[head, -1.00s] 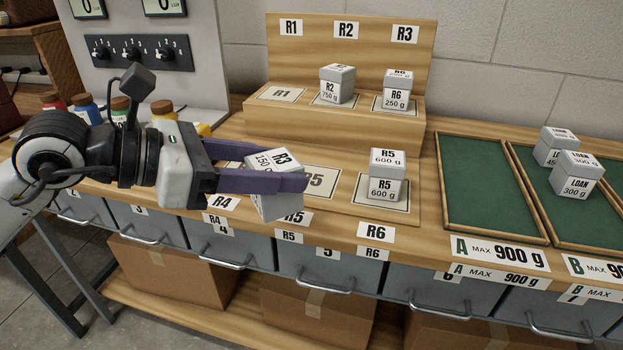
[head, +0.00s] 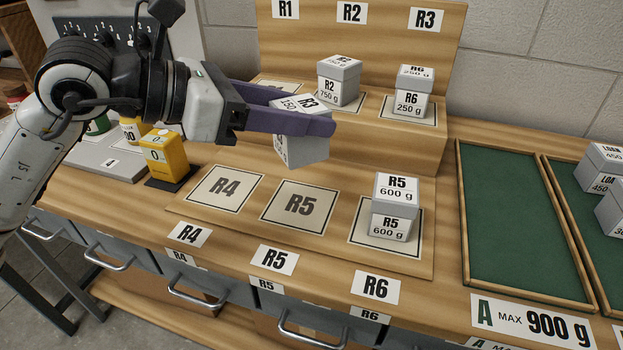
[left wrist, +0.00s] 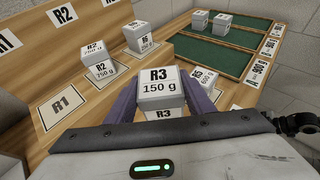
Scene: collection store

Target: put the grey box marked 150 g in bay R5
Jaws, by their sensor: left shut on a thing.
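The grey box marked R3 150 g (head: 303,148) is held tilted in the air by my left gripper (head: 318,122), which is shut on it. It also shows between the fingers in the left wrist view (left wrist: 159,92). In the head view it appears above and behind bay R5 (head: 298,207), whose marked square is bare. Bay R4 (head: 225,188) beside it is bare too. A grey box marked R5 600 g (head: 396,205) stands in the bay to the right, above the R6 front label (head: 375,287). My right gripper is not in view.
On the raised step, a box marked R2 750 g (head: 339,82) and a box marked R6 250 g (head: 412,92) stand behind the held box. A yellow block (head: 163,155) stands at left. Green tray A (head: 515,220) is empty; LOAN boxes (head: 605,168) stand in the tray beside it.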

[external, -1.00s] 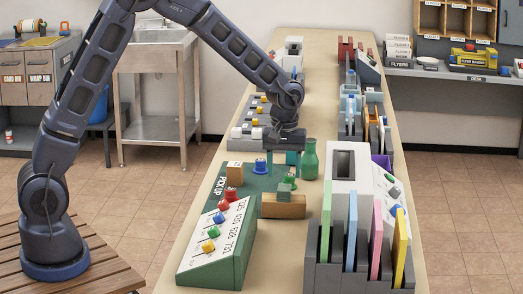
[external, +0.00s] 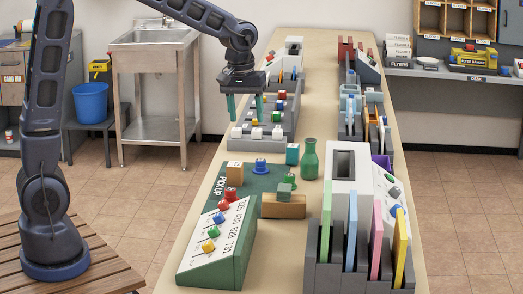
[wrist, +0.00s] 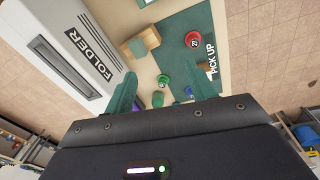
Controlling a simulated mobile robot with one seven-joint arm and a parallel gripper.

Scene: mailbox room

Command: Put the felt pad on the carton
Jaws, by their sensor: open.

> _Task description_
Select all lines with the word "Scene" from the entries above.

> _Task solution_
Scene: collection store
Scene: mailbox room

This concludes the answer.